Saya mengikuti petunjuknya. Membawa batangan hio yang telah dibakar dengan dua tangan tertangkup di depan dada. Asap tipis mengawang di udara. Saya menghampiri meja-meja altar dengan lilin-lilin besar tegak di kana kiri meja. Patung-patung budha bertubuh tambun dengan mimik lucu terduduk di hadapan meja bersama sebuah baskom kuningan besar berisi abu tempat menancapkan batangan hio.
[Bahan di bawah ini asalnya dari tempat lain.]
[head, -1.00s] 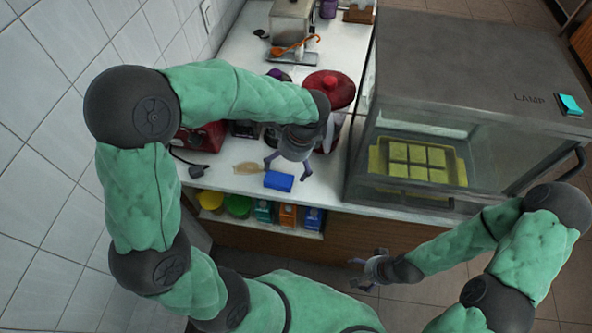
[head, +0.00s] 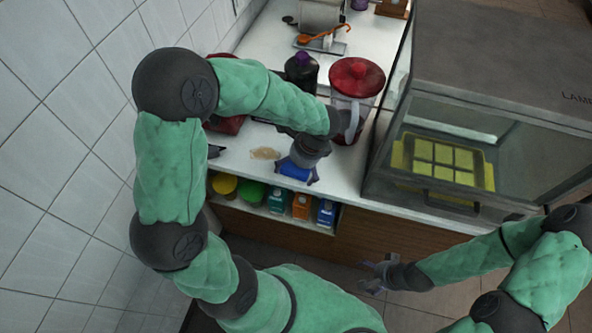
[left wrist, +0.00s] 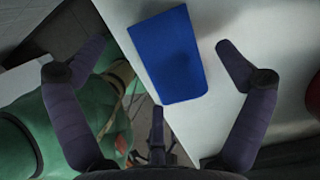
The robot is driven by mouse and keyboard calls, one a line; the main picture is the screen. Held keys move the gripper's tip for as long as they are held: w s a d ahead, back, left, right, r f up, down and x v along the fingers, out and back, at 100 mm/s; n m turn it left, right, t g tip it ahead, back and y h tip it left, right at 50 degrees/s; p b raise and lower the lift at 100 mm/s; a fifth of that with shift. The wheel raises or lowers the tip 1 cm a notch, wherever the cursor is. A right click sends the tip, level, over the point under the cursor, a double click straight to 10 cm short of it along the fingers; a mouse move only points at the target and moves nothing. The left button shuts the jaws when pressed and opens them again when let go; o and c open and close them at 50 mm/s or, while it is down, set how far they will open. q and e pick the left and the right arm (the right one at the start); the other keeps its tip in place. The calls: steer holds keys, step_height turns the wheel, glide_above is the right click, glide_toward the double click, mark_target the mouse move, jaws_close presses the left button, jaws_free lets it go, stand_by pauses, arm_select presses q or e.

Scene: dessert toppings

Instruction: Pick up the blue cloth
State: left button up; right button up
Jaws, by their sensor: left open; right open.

Saya membagi hio di genggaman tiga-tiga. Merapal beberapa kalimat sakti. Membungkukkan badan tiga kali. Menancapkan tiga batang hio pada baskom besar berisi abu tempat beberapa hio lain telah tertancap. Membayangkan adegan-adegan dalam film-film Cina.
“Mau diramal?” Si penjaga kembali bertanya.
“Eeemmm… liat yang lain dulu deh..” Saya ragu-ragu. Meski penasaran juga.
Seorang teman yang selesai melakukan ritual yang sama tanpa ragu berkata:
“Saya mau, Koh, diramal..”
“Sini..” si penjaga tak kalah semangat. “Mau doa sendiri atau didoain?”
“Didoain, saya gak tau bacaannya..”
“Sebutin nama, umur.. terus lagi punya masalah apa biar dibantu jalan kluarnya sama Dewi Kwan Im.”
“Diomongin, apa dalam hati aja?” Teman saya bertanya ragu.
“Diomongin aja.” Si penjaga menjelaskan.